--- start ---
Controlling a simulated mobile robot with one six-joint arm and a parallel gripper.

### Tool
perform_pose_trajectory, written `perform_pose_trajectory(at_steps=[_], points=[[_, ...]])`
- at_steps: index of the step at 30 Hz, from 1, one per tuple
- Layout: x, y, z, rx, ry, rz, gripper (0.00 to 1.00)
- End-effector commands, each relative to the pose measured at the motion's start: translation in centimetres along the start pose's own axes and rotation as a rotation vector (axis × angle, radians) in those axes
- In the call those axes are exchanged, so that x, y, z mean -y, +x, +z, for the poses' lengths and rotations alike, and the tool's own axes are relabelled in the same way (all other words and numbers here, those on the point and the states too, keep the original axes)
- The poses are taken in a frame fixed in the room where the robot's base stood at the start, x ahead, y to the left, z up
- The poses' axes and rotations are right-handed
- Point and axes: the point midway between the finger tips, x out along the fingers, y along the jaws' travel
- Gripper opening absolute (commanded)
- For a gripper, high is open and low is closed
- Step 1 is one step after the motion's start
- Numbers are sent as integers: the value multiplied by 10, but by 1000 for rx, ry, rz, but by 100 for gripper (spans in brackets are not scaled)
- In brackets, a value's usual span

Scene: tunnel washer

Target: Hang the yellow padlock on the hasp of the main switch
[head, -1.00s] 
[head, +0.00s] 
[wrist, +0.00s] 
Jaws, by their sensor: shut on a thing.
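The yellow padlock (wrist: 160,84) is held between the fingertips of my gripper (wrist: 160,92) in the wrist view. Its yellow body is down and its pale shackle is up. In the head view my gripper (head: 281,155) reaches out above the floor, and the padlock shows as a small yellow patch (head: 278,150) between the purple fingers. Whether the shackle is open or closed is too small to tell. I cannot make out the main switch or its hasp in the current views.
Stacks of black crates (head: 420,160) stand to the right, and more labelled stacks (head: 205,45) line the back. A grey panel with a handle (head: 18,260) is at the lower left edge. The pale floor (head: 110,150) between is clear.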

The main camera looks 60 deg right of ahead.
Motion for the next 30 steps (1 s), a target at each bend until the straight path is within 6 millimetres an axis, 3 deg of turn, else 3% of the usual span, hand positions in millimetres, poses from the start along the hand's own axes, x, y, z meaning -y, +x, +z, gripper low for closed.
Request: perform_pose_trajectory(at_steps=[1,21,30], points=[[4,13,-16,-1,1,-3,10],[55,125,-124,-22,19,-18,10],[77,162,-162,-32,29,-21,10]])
--- end ---
* **TASK DIRECTIONS**
Extract the listing in its entirety and repeat it exactly.

* **RESPONSE TO THE TASK**
Controlling a simulated mobile robot with one six-joint arm and a parallel gripper.

### Tool
perform_pose_trajectory, written `perform_pose_trajectory(at_steps=[_], points=[[_, ...]])`
- at_steps: index of the step at 30 Hz, from 1, one per tuple
- Layout: x, y, z, rx, ry, rz, gripper (0.00 to 1.00)
- End-effector commands, each relative to the pose measured at the motion's start: translation in centimetres along the start pose's own axes and rotation as a rotation vector (axis × angle, radians) in those axes
- In the call those axes are exchanged, so that x, y, z mean -y, +x, +z, for the poses' lengths and rotations alike, and the tool's own axes are relabelled in the same way (all other words and numbers here, those on the point and the states too, keep the original axes)
- The poses are taken in a frame fixed in the room where the robot's base stood at the start, x ahead, y to the left, z up
- The poses' axes and rotations are right-handed
- Point and axes: the point midway between the finger tips, x out along the fingers, y along the jaws' travel
- Gripper opening absolute (commanded)
- For a gripper, high is open and low is closed
- Step 1 is one step after the motion's start
- Numbers are sent as integers: the value multiplied by 10, but by 1000 for rx, ry, rz, but by 100 for gripper (spans in brackets are not scaled)
- In brackets, a value's usual span

Scene: tunnel washer

Target: Hang the yellow padlock on the hasp of the main switch
[head, -1.00s] 
[head, +0.00s] 
[wrist, +0.00s] 
Jaws, by their sensor: shut on a thing.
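The yellow padlock (wrist: 160,84) is held between the fingertips of my gripper (wrist: 160,92) in the wrist view. Its yellow body is down and its pale shackle is up. In the head view my gripper (head: 281,155) reaches out above the floor, and the padlock shows as a small yellow patch (head: 278,150) between the purple fingers. Whether the shackle is open or closed is too small to tell. I cannot make out the main switch or its hasp in the current views.
Stacks of black crates (head: 420,160) stand to the right, and more labelled stacks (head: 205,45) line the back. A grey panel with a handle (head: 18,260) is at the lower left edge. The pale floor (head: 110,150) between is clear.

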The main camera looks 60 deg right of ahead.
Motion for the next 30 steps (1 s), a target at each bend until the straight path is within 6 millimetres an axis, 3 deg of turn, else 3% of the usual span, hand positions in millimetres, poses from the start along the hand's own axes, x, y, z meaning -y, +x, +z, gripper low for closed.
Request: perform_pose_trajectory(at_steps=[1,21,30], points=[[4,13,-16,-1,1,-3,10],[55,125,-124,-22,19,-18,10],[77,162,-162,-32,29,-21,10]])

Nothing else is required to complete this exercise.